Another example was Vodafone KK’s strategic focus on Japan’s prepaid market (find detailed statistics and market shares and analysis of Japan’s prepaid market in our JCOMM report). In 2006 there were about 2.6 million prepaid mobile phone customers in Japan, i.e. about 2.7% of the market, while DoCoMo had about 45,200 prepaid subscribers, i.e. about 0.09% of DoCoMo’s subscribers were prepaid customers. Since the prepaid market in Europe (especially Italy where about 1/2 of the market is prepaid) is extremely important and highly profitable, Vodafone decided on the strategy to focus strongly on the development and growth of Japan’s prepaid market. Almost at the same time however, a national campaign started in Japan linking unregistered and illegally traded prepaid mobile phones to crime, and a law was proposed in Japan’s parliament to outlaw any type of prepaid mobile phones. Thus Vodafone KK found itself on the one hand promoting and investing to develop prepaid mobile phone services in Japan, developing, purchasing (as was the business model in Japan at that time) and bringing to market special prepaid handsets, and organizing national media campaigns promoting Vodafone prepaid mobile phones, while at the same time on the other hand facing the possibility that Japan’s parliament would outlaw these same prepaid mobile phones, and a broad press and TV national discussion on how prepaid mobile phones are linked to crime. The end result was, that instead of outlawing prepaid mobile phones, it was decided to introduce far stricter registration requirements and ID requirements for mobile phones and especially for prepaid mobile phones, and the unauthorized/unregistered sale or transfer of prepaid mobile phones in Japan was made a crime. The end effect for Vodafone of course was a commercial failure of Vodafone’s prepaid mobile phone campaign, in addition to a general decrease of ARPU (average revenue per user).

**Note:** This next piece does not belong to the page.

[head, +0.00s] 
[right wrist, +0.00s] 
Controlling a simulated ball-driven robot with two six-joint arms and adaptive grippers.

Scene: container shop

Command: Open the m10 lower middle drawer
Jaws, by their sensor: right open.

Instead of focusing on its core business in Japan, Vodafone KK focused management resources, and other resources to try to influence political decisions concerning 2.7% of the market: Japan’s minute and decreasing prepaid market.

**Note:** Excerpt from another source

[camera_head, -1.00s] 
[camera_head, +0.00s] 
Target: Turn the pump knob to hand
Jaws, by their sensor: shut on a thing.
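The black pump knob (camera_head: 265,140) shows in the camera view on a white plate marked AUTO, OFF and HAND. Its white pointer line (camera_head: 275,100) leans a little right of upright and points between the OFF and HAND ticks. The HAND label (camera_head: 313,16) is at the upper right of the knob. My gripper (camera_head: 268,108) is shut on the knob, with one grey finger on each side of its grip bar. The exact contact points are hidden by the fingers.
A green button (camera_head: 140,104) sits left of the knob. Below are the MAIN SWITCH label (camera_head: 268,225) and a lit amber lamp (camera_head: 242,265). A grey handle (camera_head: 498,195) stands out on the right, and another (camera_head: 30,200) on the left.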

Vodafone had many other management issues in Japan, which included recruitment and personality and retain issues of top executives, many kinds of HR issues, management issues at the retail stores, handset planning issues, branding and brand management issues, localization issues and much more.

As a consequence of these and other factors, Vodafone KK’s market share continuously decreased, subscribers moved from Vodafone KK to DoCoMo and KDDI/au, and the financial performance of Vodafone KK deteriorated, in the end convincing Vodafone that the best option was to sell Vodafone’s Japan operations and terminate business activities in Japan.

Vodafone-Japan’s leadership was also chaotic. While normally sending a stream of European Vodafone executives without knowledge of Japan or Japanese language on very expensive expatriate packages for limited periods to Japan, at some stage Vodafone decided to headhunt one of Japan’s top mobile industry veterans, who had just lost a battle for Docomo’s CEO position. This Japanese mobile phone industry veteran after a few weeks asked to be transferred from his executive CEO of Vodafone-Japan position to the non-executive Chairman position and soon after left Vodafone-Japan – clearly it took him only a few weeks to understand the hopelessness of the situation.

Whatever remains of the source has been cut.